Robot episode records:
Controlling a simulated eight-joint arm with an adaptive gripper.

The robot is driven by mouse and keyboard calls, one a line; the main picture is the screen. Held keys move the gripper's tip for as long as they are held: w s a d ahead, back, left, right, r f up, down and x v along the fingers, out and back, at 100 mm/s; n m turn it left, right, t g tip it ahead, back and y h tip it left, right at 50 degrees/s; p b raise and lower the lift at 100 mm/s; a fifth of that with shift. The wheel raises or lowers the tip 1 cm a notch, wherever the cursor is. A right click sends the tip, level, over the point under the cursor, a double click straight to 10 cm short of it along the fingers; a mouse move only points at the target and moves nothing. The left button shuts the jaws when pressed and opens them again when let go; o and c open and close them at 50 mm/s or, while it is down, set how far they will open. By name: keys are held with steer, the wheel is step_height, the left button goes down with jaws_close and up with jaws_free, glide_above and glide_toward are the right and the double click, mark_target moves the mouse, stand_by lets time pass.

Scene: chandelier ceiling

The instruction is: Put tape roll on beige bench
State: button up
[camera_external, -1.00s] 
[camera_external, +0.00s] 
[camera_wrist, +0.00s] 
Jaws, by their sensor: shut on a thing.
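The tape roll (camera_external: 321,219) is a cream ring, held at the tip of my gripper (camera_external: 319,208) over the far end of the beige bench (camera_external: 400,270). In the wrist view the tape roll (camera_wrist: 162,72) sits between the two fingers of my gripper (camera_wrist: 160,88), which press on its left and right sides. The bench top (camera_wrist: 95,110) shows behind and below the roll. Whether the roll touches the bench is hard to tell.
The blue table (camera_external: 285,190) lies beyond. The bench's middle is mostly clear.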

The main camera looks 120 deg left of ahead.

* * *

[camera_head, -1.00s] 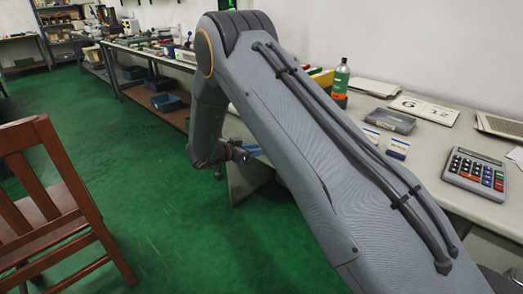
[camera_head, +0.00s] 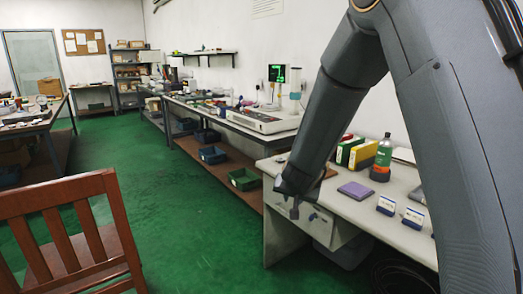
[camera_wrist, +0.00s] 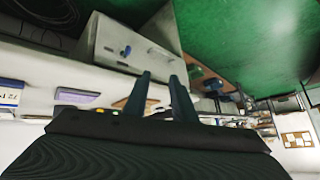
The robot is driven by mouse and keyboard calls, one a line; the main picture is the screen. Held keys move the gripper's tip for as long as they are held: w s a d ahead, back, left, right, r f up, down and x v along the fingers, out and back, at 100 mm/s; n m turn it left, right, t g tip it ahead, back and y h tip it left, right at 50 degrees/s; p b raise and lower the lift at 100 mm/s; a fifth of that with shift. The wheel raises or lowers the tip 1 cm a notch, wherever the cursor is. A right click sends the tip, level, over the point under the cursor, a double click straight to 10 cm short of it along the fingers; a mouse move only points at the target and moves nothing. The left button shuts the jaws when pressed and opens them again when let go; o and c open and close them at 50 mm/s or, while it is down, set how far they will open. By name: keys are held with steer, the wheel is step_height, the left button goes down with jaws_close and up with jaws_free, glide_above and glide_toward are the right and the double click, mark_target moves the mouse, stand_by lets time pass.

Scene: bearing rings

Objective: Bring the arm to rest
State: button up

> _THE REQUEST_
Return exactly the lines from the line that has "Controlling a simulated" to the line that has "The main camera looks 120 deg left of ahead.", both of them included.

> _RESULT OF THE TASK_
Controlling a simulated eight-joint arm with an adaptive gripper.

The robot is driven by mouse and keyboard calls, one a line; the main picture is the screen. Held keys move the gripper's tip for as long as they are held: w s a d ahead, back, left, right, r f up, down and x v along the fingers, out and back, at 100 mm/s; n m turn it left, right, t g tip it ahead, back and y h tip it left, right at 50 degrees/s; p b raise and lower the lift at 100 mm/s; a fifth of that with shift. The wheel raises or lowers the tip 1 cm a notch, wherever the cursor is. A right click sends the tip, level, over the point under the cursor, a double click straight to 10 cm short of it along the fingers; a mouse move only points at the target and moves nothing. The left button shuts the jaws when pressed and opens them again when let go; o and c open and close them at 50 mm/s or, while it is down, set how far they will open. By name: keys are held with steer, the wheel is step_height, the left button goes down with jaws_close and up with jaws_free, glide_above and glide_toward are the right and the double click, mark_target moves the mouse, stand_by lets time pass.

Scene: chandelier ceiling

The instruction is: Put tape roll on beige bench
State: button up
[camera_external, -1.00s] 
[camera_external, +0.00s] 
[camera_wrist, +0.00s] 
Jaws, by their sensor: shut on a thing.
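The tape roll (camera_external: 321,219) is a cream ring, held at the tip of my gripper (camera_external: 319,208) over the far end of the beige bench (camera_external: 400,270). In the wrist view the tape roll (camera_wrist: 162,72) sits between the two fingers of my gripper (camera_wrist: 160,88), which press on its left and right sides. The bench top (camera_wrist: 95,110) shows behind and below the roll. Whether the roll touches the bench is hard to tell.
The blue table (camera_external: 285,190) lies beyond. The bench's middle is mostly clear.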

The main camera looks 120 deg left of ahead.

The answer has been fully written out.